「同じことをしたいとは思わない」と、儀式封印を示唆
4月7日のクリッパーズ戦は、ウォリアーズにとって特別な一戦になる。すでにプレーオフ進出を決めているとはいえ、同試合は、今シーズンまで本拠地として使用するオラクル・アリーナで最後のレギュラーシーズンゲームになるからだ。
プレーオフでも同会場で試合は行われるが、クリッパーズ戦でオラクルでのレギュラーシーズンは幕を閉じる。となると、ステフィン・カリーが試合前に行っている恒例の『トンネルショット』も、レギュラーシーズンでは最後になる。
『トンネルショット』は、カリーにとってホームゲーム前の儀式になっているルーティンの一つ。サンフランシスコに建設中の新アリーナ、チェイス・センター内の構造の違いという理由もあるが、彼は、この儀式をオラクル以外で続けるつもりはないと語る。
「オラクルには特別な何かがあるんだ。(チェイス・センターで)同じことをしたいとは思わない。何か違う形になるんじゃないかな」
『トンネルショット』は、元ウォリアーズのモンテ・エリスが遊び感覚でやっていたものをカリーが受け継ぎ、数年前から自分のルーティンに加えた。カリーにとっては試合前の大事な儀式となり、ファンにとってもお目当ての『トンネルショット』には、オラクル・アリーナの警備を担当しているカーティス・ジョーンズ氏が欠かせない。『アシストマン』の愛称で知られるようになったジョーンズ氏は、ホームでの練習終了後、ロッカーへと通じる通路に下がった彼にボールをパスする役割を担っている。このボールにも、カリーなりのこだわりがある。NBA史上トップクラスのシューターであるカリーでも、『トンネルショット』を1回で成功させられない時もある。何度か繰り返すこともあるのだが、失投しても必ず同じボールを使用することが、カリー流のこだわりだ。

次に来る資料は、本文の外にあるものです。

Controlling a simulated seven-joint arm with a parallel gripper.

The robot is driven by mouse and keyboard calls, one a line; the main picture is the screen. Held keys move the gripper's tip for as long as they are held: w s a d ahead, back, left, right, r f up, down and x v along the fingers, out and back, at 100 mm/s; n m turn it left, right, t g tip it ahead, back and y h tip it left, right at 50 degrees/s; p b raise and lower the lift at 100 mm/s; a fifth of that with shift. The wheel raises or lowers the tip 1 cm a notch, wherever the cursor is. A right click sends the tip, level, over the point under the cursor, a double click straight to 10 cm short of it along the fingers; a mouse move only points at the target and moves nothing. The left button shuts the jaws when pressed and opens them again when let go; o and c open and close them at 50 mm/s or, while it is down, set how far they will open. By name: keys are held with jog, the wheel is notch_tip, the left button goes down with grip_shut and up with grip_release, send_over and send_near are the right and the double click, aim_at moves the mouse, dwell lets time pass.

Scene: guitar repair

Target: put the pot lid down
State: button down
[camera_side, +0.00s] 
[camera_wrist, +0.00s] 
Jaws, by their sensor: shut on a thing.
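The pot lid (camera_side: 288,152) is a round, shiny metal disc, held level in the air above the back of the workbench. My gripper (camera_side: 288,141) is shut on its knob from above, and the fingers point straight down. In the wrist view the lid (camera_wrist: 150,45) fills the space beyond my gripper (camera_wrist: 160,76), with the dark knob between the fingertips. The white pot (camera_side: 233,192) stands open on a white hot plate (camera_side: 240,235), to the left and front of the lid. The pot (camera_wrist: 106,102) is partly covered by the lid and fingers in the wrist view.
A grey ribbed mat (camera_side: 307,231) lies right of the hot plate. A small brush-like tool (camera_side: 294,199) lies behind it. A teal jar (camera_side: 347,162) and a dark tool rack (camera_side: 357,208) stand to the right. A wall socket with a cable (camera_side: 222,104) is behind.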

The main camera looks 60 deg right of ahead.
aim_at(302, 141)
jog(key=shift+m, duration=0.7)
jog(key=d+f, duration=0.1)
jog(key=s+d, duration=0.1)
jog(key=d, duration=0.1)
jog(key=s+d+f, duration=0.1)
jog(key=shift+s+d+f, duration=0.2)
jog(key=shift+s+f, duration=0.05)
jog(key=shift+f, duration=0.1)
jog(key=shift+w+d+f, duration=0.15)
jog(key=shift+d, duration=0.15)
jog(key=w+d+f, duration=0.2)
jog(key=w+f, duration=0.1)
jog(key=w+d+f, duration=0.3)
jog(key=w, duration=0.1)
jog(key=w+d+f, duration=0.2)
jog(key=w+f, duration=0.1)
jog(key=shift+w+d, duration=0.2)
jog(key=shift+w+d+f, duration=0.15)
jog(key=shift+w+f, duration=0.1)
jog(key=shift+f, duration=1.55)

カリーは「彼(ジョーンズ氏)は、必ず正しいボールを選んでくれるんだ」と言う。「彼は、いつも椅子の下にボールを隠してくれている。失投したらボールを自分に戻してくれるんだけれど、必ず同じボールじゃないとダメなんだ。彼は通路を空けてくれるし、プロテクターなんだよ」
『トンネルショット』を成功させられれば、カリーはジョーンズ氏と握手し、静かに一言二言だけ言葉をかわしてロッカーに戻る。そしてジョーンズ氏も、警備としての仕事に戻る。このやり取りを何年も続けている間に、2人の間には阿吽の呼吸も生まれた。『San Francisco Chronicle』によれば、警備はいかなる観客であっても選手に近づけてはいけないという規則があるが、障害を持った子供、難病と闘う子供、ケガをした子供が観戦に訪れ、カリーとジョーンズ氏がその子供の存在に気づいた場合、2人はアイコンタクトや頷く仕草だけで意思を伝え合い、カリーが彼らと簡単な交流ができるように動きを合わせるという。
ジョーンズ氏は「ステフが子供たちに与える影響の大きさはすごい」と話す。「子供たちががっかりする顔を見るのは辛い。カリーという選手は、子供たちにとってそれだけ大きな存在なのです。私も、子供たちには喜んで帰ってもらいたい。(カリーとの交流が)子供たちに自信や、大きな力を与えてくれるのです」
ジョーンズ氏がチェイス・センターの警備を務めることになるかは分かっていない。もし警備として雇われることになっても、カリーが言うように、新アリーナでは『トンネルショット』に代わる試合前の儀式が誕生するのだろう。
明日のクリッパーズ戦、そしてプレーオフを含めてあと何試合で『トンネルショット』を見られるかは分からないが、幸運にも今シーズン終了までにオラクルでの試合を観戦する機会があるファンにとっては、見ておくべき光景ではないだろうか。